Output: timestamp + signature
Verification input: text + timestamp + signature.
Any metadata could be built into the text itself as comments or hidden fields. However, this will not verify the URL the data is coming from, which might be desirable.
The second kind of service could be verifiable archival service.
Output: page content after rendering + timestamp + signature.
Verification input: text + timestamp + signature.
The service stores: timestamp + signature.
Fair enough; the tech I know and mentioned (OpenTimestamps) is tied indirectly to Bitcoin's blockchain confirmation speed, thus both slow-ish, and also probabilistic rather than guaranteed. On the other hand, it gives good assurance that the tool will be around for a long time, and able to survive any single service provider's failure.
> The crypto involved should be pretty trivial.

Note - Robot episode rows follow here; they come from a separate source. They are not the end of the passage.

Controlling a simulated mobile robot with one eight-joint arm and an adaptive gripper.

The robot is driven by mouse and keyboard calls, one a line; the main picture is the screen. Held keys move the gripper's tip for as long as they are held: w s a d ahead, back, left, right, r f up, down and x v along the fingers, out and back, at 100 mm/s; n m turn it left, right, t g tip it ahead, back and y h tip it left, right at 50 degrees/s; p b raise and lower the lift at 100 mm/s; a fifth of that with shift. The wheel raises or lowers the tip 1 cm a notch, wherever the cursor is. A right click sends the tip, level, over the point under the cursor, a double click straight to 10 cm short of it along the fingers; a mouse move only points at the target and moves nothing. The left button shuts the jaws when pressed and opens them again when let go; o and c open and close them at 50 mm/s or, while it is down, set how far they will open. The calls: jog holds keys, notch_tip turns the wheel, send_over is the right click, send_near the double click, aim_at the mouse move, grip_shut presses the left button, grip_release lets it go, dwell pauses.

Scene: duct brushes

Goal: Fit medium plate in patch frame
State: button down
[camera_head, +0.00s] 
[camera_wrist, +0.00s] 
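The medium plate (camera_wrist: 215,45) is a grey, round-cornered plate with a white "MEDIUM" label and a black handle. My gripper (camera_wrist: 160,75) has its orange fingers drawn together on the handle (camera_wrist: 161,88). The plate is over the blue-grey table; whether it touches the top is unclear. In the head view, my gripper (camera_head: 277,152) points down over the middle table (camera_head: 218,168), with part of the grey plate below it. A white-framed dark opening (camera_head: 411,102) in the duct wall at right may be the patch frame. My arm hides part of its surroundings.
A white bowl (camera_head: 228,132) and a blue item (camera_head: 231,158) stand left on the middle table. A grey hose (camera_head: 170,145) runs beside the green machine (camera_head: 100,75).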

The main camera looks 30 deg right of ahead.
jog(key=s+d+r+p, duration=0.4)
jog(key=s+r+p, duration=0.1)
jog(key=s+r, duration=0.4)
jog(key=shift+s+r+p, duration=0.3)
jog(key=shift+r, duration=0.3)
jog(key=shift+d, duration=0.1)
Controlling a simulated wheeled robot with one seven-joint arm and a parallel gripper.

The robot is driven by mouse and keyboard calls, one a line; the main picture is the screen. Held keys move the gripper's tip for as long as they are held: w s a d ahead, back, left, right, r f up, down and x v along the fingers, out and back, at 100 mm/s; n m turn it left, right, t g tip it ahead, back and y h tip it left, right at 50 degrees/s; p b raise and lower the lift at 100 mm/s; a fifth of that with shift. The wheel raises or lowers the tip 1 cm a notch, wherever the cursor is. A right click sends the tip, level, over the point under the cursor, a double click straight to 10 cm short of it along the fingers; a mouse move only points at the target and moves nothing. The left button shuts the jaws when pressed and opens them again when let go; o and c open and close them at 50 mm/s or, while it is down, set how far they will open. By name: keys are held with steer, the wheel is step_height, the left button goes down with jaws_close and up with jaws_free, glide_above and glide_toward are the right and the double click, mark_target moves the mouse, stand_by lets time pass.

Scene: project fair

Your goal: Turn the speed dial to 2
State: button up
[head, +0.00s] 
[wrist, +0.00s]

Depends on the requirements. The tech I know and use (OTS) is privacy-conscious and handles timestamping of documents without revealing their actual content. Instead you submit hash(hash(document) + random, private IV) , which provides for both anonymous use, and ability to keep the signed content private, as the signed hash cannot be directly tied to any plaintext. This isn't strictly necessary for publicly-posted web pages, but certainly is useful for private documents, security-sensitive documents, etc.
All in all, it's a starting point. Another possible approach would be to standardize submission to, and verification through a service like https://archive.is/, but that puts all trust into one 3rd party.
> Input: [plain]text
Directly timestamping the plaintext fails badly if the timestamping service provider is dishonest and creates an earlier timestamp for the content in their name, only to turn around and accuse the author of stealing the content. Or - a slightly paranoid scenario, but probably warranted in the post-Snowden era - if a whistleblower tries to timestamp some materials before distribution, but the timestamping service provider's filters catch the document and instead alert the government. Ergo, I'd prefer a blind timestamp, with the ability to reveal at the discretion of the author or whistleblower, even at the cost of more complex workflow.
 sadly this means the author needs to keep a file containing the IV and a bit of other metadata.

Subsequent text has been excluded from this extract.